当該記事をものすごーく雑に、見出し単位でまとめると・・・
・安定した生活を営める水準に回復しつつあり、人々表情も明るくなりつつある。...といった内容でした。
・まだ実態がつかめない部分は少なくないが、経済発展には原資が必要であり、開放は既に始まっているといえる。
・現場権限を拡大が進みつつあるが、その背景には、すべての工場・企業所の国家管理ができなくなってきたことがある。
・今後の方向性として、石炭、金属、電力、鉄道輸送、農業、軽工業に注力する。
・こうした政策を支える理念として、「自国の地に足を据え、目は世界に向ける」がある。前者は先代までの継承、後者は新しい時代を象徴している。「理念の開放」の準備は整っているといえる。
・核武装が完了したので経済に力を注げるようになった。逆に言えば、アメリカから体制の保障がなされない限り、核の放棄はない。
・実は昨年から既に経済改革は進んでいたのだ。
・果たして圧力一辺倒で何か我々(西側諸国)は得たものがあっただろうか?
・ちなみに、北朝鮮のミサイル開発には既に日本の技術力がふんだんに利用されています^^ 京浜工業地帯の失業した熟練工のおかげ!^^
さらに詳しくは書店でお買い求めいただきたいと思いますが、よくも悪くも「いろいろな経緯」があるビナロンや、本当にそんなものができたのか親朝派の私でも怪しいと思っているチュチェ鉄を留保無く載せているあたり、いままで散々バッシングに明け暮れてきた日本メディアにしては、なんだか気味が悪い転向劇でした。
それはさておき、今回の経済改革措置については、いろいろ注目すべき点はあると思います。読者によっては「自国の地に足を据え、目は世界に向ける」の「開放政策の理念」に目が行くかもしれません。それも大切でしょう。しかし私としては、「現場権限の拡大」がもっとも注目に値するものだと思います。今回のブログ記事では、『東洋経済』『朝鮮新報』そして『東亜日報』(&産経新聞)の報道をまとめて記録しておきたいと思います。
まず『東洋経済』の特集記事について。この記事では、「すべての工場・企業所の国家管理ができなくなってきた」ことが、国家統制を弱め現場権限を拡大する理由の一つであるとしています。『東洋経済』が報じた経済改革措置のこの側面は、「経済社会の管理技術的側面による改革理由」であるといえると思います。

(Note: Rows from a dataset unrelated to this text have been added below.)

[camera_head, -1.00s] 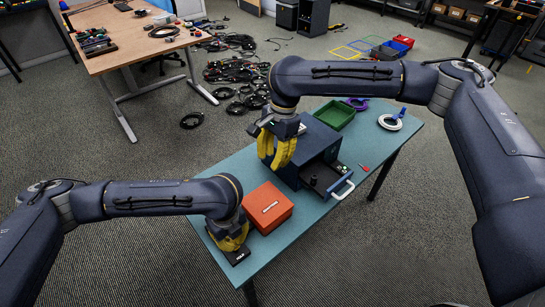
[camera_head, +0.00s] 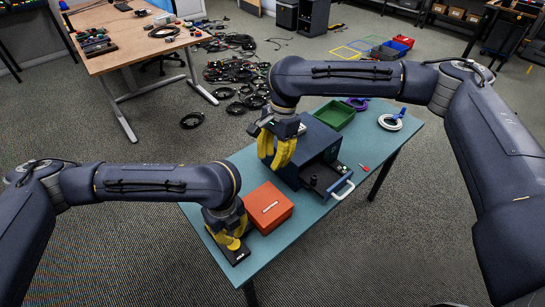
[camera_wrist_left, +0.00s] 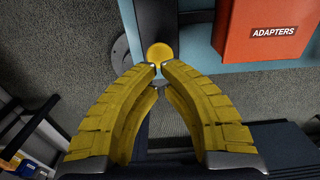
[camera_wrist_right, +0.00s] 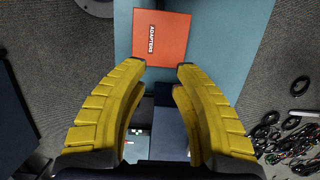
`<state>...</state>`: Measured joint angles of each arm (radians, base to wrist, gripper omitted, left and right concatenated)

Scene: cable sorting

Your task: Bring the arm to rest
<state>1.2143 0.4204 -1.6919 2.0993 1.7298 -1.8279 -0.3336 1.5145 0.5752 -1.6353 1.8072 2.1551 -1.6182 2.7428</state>
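My left gripper (camera_head: 232,238) hangs low at the near left end of the teal table (camera_head: 300,240), beside the orange-red box. In the left wrist view its fingertips (camera_wrist_left: 159,70) are nearly together with nothing visible between them. A round yellow disc (camera_wrist_left: 159,53) shows just beyond the tips, over a dark flat pad. In the head view the black pad (camera_head: 238,256) lies at the table edge under this gripper. My right gripper (camera_head: 277,158) points down beside the dark blue drawer cabinet (camera_head: 318,138). In the right wrist view its fingertips (camera_wrist_right: 161,64) are apart and empty.
The orange-red box (camera_head: 268,207) reads ADAPTERS in the wrist views. The cabinet's drawer (camera_head: 325,180) is open, with dark items inside. A green tray (camera_head: 334,114), a white cable coil (camera_head: 390,122) and a purple coil (camera_head: 357,103) are behind. Cables (camera_head: 240,72) litter the floor.

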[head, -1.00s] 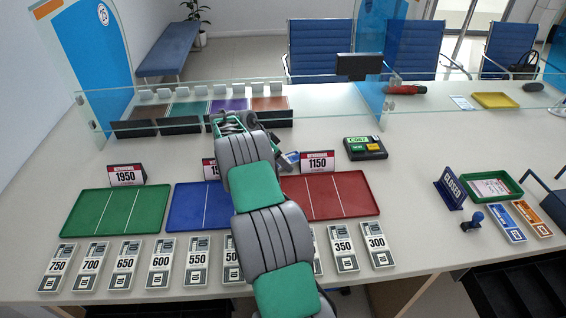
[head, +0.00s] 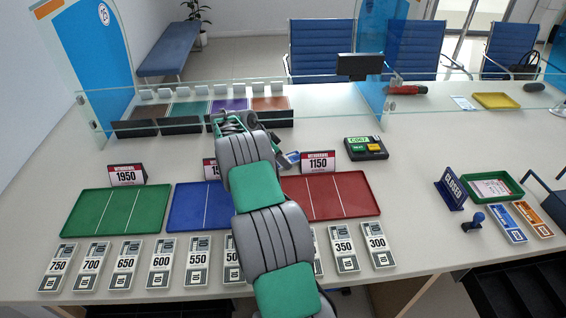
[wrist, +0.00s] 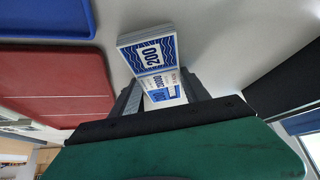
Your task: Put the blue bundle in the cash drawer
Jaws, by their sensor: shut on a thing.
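In the wrist view, my gripper (wrist: 160,98) is shut on a blue and white bundle (wrist: 147,52) marked 200. The bundle sticks out beyond the fingers, over pale counter. In the head view, my arm hides most of the gripper, and a blue and white bit of the bundle (head: 290,159) shows just right of it, near the 1150 card. A row of brown, green, purple and orange compartments with dark fronts (head: 181,126) stands at the back behind the arm. I cannot tell whether this is the cash drawer.
Green (head: 70,228), blue (head: 180,220) and red (head: 372,200) trays lie in front, with number cards behind them and several numbered bundles along the near edge. A glass screen (head: 330,108) crosses the back. A black device (head: 366,153) sits right.

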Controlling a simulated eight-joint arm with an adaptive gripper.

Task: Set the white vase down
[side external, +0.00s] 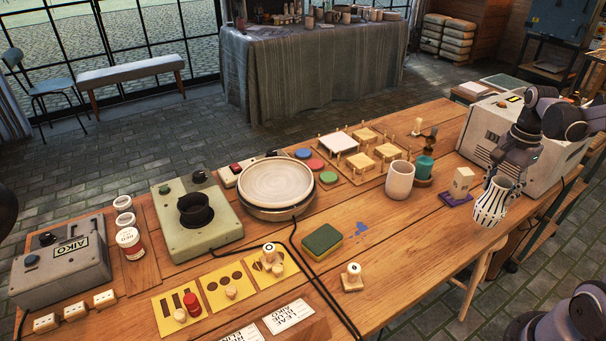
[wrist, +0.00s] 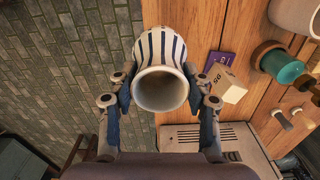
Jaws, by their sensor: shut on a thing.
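A white vase with dark vertical stripes (side external: 491,206) hangs in my gripper (side external: 500,181) near the right front edge of the wooden table. In the wrist view the vase (wrist: 178,43) sits between the two fingers of my gripper (wrist: 159,80), with its round open mouth facing the camera. The fingers are closed on its sides. The vase overlaps the table edge in the wrist view, with floor to its left; its height above the table is hard to tell.
A purple mat (side external: 456,199) with a small pale block (side external: 463,181) lies just left of the vase. A white cup (side external: 399,180) and a teal spool (side external: 424,168) stand farther left. A grey machine (side external: 490,128) stands behind. The table front around a stamp (side external: 352,278) has bare wood.

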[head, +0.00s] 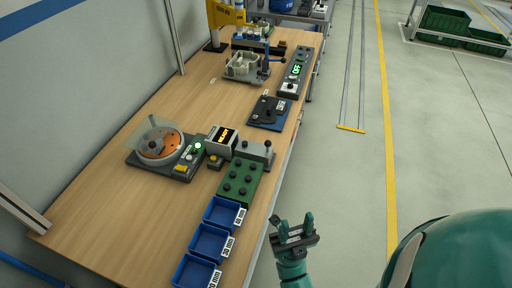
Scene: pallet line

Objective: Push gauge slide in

ところで、朝鮮総連機関紙『朝鮮新報』チュチェ102(2013)年5月17日づけは、以下のように報じています。
http://chosonsinbo.com/jp/2013/05/0517th/
>> 内閣事務局のキム・ギチョル副部長は、「経済管理方法を改善するうえで、われわれが堅持していることは、第1に社会主義原則を徹底的に守ることであり、第2に国の統一的指導の下ですべての経済活動を行うことだ。集団主義に基づいて工場、企業所に責任と権限を与え、彼らが主人としての立場で働ける方法を模索している」と語る。 <<ここでは、「国の統一的指導」や「集団主義」という角度から、今回の改革措置を見ています。「国の統一的指導」や「集団主義」は、ある種の「懸念材料」であるとも言えますが、「集団主義に基づいて工場、企業所に責任と権限を与え、彼らが主人としての立場で働ける方法を模索している」というのは、まさにチュチェ思想的な見解だと思います。『朝鮮新報』が報じた経済改革措置のこの側面は、「経済社会のイデオロギー的側面による改革理由」であると言えると思います(そして、特に共和国にあっては、イデオロギー的正当性が最も重要な要素です)。
『東洋経済』記事と『朝鮮新報』記事を併せて読むと、今回の経済改革措置は、「管理技術的側面」と「イデオロギー的側面」の両方を備えているといえます。とりわけ、イデオロギー的正当性が重要視される共和国にあって、イデオロギー的な裏付けを持っているという事実は、この経済改革措置が「本気」のものであると言えると思われます。
他方、前回ご紹介した東亜日報の報道記事の記事を読み返すと、既に述べた「技術的・イデオロギー的な事情」から、共和国において何らかの変革が起こる確からしさは増大するものの、東亜日報の報道記事から感じさせられるレベルの変革が一挙に起こるわけではなさそうだなといも言えるでしょう。
ところで、余談ですが、私の浅知恵・思いつきと比較するのは余りにもおこがましい話ではありますが、「工場や企業所の現場が権限を持つこと、これは果たして反チュチェ思想的なのか、そうしたあり方もまたチュチェ思想的であると言えるのではないか」とか「首領の領導や党の領導がチュチェ思想の命というのはそのとおりだが、政治宣伝のなかでも首領・党は人民大衆の中に入り込み、人民大衆と共に考えて有機的・一体的に行動すると描かれているではないか」と長く思ってきました。私としては、このままこの方向で改革が進むことを切に願っています。
今後も、チュチェの市場経済・ウリ式市場経済の動向をじっくりと情勢を観察してゆきたいと思います。